— What you will do —
Reproduce all entries precisely as they are written.

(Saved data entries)
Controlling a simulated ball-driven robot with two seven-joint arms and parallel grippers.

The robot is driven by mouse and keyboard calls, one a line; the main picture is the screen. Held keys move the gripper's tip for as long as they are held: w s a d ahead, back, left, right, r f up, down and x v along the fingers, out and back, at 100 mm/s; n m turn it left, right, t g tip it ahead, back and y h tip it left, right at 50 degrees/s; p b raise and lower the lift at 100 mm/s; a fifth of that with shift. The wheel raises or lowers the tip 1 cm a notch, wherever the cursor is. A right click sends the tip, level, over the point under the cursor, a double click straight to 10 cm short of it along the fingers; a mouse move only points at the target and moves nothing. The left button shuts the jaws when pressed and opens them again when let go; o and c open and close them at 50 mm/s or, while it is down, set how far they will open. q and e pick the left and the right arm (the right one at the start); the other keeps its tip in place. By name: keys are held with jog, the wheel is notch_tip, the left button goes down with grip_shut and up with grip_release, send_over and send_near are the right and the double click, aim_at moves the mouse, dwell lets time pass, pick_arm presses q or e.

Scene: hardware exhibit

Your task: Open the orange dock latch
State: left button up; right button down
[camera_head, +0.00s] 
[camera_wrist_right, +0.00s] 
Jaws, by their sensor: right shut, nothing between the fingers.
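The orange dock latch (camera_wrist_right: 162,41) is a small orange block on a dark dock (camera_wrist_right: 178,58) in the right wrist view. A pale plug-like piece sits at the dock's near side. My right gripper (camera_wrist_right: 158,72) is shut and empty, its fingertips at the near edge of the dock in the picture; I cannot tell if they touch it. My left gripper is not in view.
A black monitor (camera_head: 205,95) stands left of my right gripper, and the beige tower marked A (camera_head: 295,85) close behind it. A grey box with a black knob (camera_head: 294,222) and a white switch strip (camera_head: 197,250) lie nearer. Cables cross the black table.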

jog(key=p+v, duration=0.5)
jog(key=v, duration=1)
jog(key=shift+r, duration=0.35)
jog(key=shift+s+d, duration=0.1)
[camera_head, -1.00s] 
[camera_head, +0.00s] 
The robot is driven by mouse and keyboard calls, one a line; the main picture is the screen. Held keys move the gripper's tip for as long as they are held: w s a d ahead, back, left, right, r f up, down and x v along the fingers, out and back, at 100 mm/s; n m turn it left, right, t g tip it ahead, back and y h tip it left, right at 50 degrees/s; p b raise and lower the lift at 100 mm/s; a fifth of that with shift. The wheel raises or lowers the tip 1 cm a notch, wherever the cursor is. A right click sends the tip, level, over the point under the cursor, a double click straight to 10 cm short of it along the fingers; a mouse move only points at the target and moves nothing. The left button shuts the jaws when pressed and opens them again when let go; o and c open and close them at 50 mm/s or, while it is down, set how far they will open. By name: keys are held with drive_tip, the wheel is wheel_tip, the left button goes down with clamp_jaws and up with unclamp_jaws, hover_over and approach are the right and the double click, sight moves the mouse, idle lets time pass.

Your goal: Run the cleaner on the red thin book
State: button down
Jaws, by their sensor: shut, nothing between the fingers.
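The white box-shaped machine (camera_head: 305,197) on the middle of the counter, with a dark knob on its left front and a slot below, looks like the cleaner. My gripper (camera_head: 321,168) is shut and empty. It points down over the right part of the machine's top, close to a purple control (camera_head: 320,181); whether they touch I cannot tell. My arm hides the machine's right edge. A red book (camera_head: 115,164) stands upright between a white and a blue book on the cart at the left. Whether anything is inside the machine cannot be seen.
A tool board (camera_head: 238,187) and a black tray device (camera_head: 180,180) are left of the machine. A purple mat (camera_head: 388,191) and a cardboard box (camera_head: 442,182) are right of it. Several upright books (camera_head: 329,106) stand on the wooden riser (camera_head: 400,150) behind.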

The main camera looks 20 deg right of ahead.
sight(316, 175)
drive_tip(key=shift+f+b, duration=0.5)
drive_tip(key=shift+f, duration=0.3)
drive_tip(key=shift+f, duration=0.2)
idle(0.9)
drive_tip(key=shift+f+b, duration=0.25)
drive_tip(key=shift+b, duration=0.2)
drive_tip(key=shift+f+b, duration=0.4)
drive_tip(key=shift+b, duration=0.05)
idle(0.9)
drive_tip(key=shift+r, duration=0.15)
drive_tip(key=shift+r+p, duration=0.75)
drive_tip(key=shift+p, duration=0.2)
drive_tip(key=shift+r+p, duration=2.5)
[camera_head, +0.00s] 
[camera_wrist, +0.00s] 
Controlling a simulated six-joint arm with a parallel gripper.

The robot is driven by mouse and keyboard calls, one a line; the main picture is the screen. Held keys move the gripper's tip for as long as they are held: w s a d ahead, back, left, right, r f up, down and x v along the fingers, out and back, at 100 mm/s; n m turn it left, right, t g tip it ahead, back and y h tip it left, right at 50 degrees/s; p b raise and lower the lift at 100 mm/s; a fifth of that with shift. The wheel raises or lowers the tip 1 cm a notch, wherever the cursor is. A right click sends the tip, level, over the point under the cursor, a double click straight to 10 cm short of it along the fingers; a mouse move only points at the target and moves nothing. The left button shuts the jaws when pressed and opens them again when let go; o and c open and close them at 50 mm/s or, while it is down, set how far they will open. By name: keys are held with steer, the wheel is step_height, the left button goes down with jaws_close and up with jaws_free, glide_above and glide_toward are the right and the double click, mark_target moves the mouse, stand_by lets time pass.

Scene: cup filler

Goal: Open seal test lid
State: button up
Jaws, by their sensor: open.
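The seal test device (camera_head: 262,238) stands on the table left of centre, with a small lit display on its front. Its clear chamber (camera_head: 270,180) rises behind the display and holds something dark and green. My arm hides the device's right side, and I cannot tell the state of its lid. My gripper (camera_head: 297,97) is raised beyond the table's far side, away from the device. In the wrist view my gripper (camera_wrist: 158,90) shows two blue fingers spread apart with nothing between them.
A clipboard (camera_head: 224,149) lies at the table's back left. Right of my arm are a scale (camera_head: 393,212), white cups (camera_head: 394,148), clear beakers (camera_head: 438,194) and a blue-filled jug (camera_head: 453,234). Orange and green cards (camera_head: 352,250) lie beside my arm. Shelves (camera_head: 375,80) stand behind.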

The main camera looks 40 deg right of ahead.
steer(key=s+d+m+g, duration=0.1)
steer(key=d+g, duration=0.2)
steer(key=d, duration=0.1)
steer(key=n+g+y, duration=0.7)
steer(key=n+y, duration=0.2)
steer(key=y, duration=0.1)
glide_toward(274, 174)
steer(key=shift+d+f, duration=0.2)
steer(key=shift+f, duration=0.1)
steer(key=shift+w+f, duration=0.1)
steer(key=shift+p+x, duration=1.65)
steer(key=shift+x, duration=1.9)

— Exercise output —
Controlling a simulated ball-driven robot with two seven-joint arms and parallel grippers.

The robot is driven by mouse and keyboard calls, one a line; the main picture is the screen. Held keys move the gripper's tip for as long as they are held: w s a d ahead, back, left, right, r f up, down and x v along the fingers, out and back, at 100 mm/s; n m turn it left, right, t g tip it ahead, back and y h tip it left, right at 50 degrees/s; p b raise and lower the lift at 100 mm/s; a fifth of that with shift. The wheel raises or lowers the tip 1 cm a notch, wherever the cursor is. A right click sends the tip, level, over the point under the cursor, a double click straight to 10 cm short of it along the fingers; a mouse move only points at the target and moves nothing. The left button shuts the jaws when pressed and opens them again when let go; o and c open and close them at 50 mm/s or, while it is down, set how far they will open. q and e pick the left and the right arm (the right one at the start); the other keeps its tip in place. By name: keys are held with jog, the wheel is notch_tip, the left button goes down with grip_shut and up with grip_release, send_over and send_near are the right and the double click, aim_at moves the mouse, dwell lets time pass, pick_arm presses q or e.

Scene: hardware exhibit

Your task: Open the orange dock latch
State: left button up; right button down
[camera_head, +0.00s] 
[camera_wrist_right, +0.00s] 
Jaws, by their sensor: right shut, nothing between the fingers.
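The orange dock latch (camera_wrist_right: 162,41) is a small orange block on a dark dock (camera_wrist_right: 178,58) in the right wrist view. A pale plug-like piece sits at the dock's near side. My right gripper (camera_wrist_right: 158,72) is shut and empty, its fingertips at the near edge of the dock in the picture; I cannot tell if they touch it. My left gripper is not in view.
A black monitor (camera_head: 205,95) stands left of my right gripper, and the beige tower marked A (camera_head: 295,85) close behind it. A grey box with a black knob (camera_head: 294,222) and a white switch strip (camera_head: 197,250) lie nearer. Cables cross the black table.

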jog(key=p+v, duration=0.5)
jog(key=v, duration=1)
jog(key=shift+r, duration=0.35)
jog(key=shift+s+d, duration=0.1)
[camera_head, -1.00s] 
[camera_head, +0.00s] 
The robot is driven by mouse and keyboard calls, one a line; the main picture is the screen. Held keys move the gripper's tip for as long as they are held: w s a d ahead, back, left, right, r f up, down and x v along the fingers, out and back, at 100 mm/s; n m turn it left, right, t g tip it ahead, back and y h tip it left, right at 50 degrees/s; p b raise and lower the lift at 100 mm/s; a fifth of that with shift. The wheel raises or lowers the tip 1 cm a notch, wherever the cursor is. A right click sends the tip, level, over the point under the cursor, a double click straight to 10 cm short of it along the fingers; a mouse move only points at the target and moves nothing. The left button shuts the jaws when pressed and opens them again when let go; o and c open and close them at 50 mm/s or, while it is down, set how far they will open. By name: keys are held with drive_tip, the wheel is wheel_tip, the left button goes down with clamp_jaws and up with unclamp_jaws, hover_over and approach are the right and the double click, sight moves the mouse, idle lets time pass.

Your goal: Run the cleaner on the red thin book
State: button down
Jaws, by their sensor: shut, nothing between the fingers.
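The white box-shaped machine (camera_head: 305,197) on the middle of the counter, with a dark knob on its left front and a slot below, looks like the cleaner. My gripper (camera_head: 321,168) is shut and empty. It points down over the right part of the machine's top, close to a purple control (camera_head: 320,181); whether they touch I cannot tell. My arm hides the machine's right edge. A red book (camera_head: 115,164) stands upright between a white and a blue book on the cart at the left. Whether anything is inside the machine cannot be seen.
A tool board (camera_head: 238,187) and a black tray device (camera_head: 180,180) are left of the machine. A purple mat (camera_head: 388,191) and a cardboard box (camera_head: 442,182) are right of it. Several upright books (camera_head: 329,106) stand on the wooden riser (camera_head: 400,150) behind.

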The main camera looks 20 deg right of ahead.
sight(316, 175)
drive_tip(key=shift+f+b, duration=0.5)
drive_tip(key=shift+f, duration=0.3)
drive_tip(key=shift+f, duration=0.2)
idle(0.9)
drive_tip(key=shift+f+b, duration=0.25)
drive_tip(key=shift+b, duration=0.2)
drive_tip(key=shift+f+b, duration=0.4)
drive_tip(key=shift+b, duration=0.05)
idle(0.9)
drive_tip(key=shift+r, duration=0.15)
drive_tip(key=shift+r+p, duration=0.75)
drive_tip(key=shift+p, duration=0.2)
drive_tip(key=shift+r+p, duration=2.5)
[camera_head, +0.00s] 
[camera_wrist, +0.00s] 
Controlling a simulated six-joint arm with a parallel gripper.

The robot is driven by mouse and keyboard calls, one a line; the main picture is the screen. Held keys move the gripper's tip for as long as they are held: w s a d ahead, back, left, right, r f up, down and x v along the fingers, out and back, at 100 mm/s; n m turn it left, right, t g tip it ahead, back and y h tip it left, right at 50 degrees/s; p b raise and lower the lift at 100 mm/s; a fifth of that with shift. The wheel raises or lowers the tip 1 cm a notch, wherever the cursor is. A right click sends the tip, level, over the point under the cursor, a double click straight to 10 cm short of it along the fingers; a mouse move only points at the target and moves nothing. The left button shuts the jaws when pressed and opens them again when let go; o and c open and close them at 50 mm/s or, while it is down, set how far they will open. By name: keys are held with steer, the wheel is step_height, the left button goes down with jaws_close and up with jaws_free, glide_above and glide_toward are the right and the double click, mark_target moves the mouse, stand_by lets time pass.

Scene: cup filler

Goal: Open seal test lid
State: button up
Jaws, by their sensor: open.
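The seal test device (camera_head: 262,238) stands on the table left of centre, with a small lit display on its front. Its clear chamber (camera_head: 270,180) rises behind the display and holds something dark and green. My arm hides the device's right side, and I cannot tell the state of its lid. My gripper (camera_head: 297,97) is raised beyond the table's far side, away from the device. In the wrist view my gripper (camera_wrist: 158,90) shows two blue fingers spread apart with nothing between them.
A clipboard (camera_head: 224,149) lies at the table's back left. Right of my arm are a scale (camera_head: 393,212), white cups (camera_head: 394,148), clear beakers (camera_head: 438,194) and a blue-filled jug (camera_head: 453,234). Orange and green cards (camera_head: 352,250) lie beside my arm. Shelves (camera_head: 375,80) stand behind.

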The main camera looks 40 deg right of ahead.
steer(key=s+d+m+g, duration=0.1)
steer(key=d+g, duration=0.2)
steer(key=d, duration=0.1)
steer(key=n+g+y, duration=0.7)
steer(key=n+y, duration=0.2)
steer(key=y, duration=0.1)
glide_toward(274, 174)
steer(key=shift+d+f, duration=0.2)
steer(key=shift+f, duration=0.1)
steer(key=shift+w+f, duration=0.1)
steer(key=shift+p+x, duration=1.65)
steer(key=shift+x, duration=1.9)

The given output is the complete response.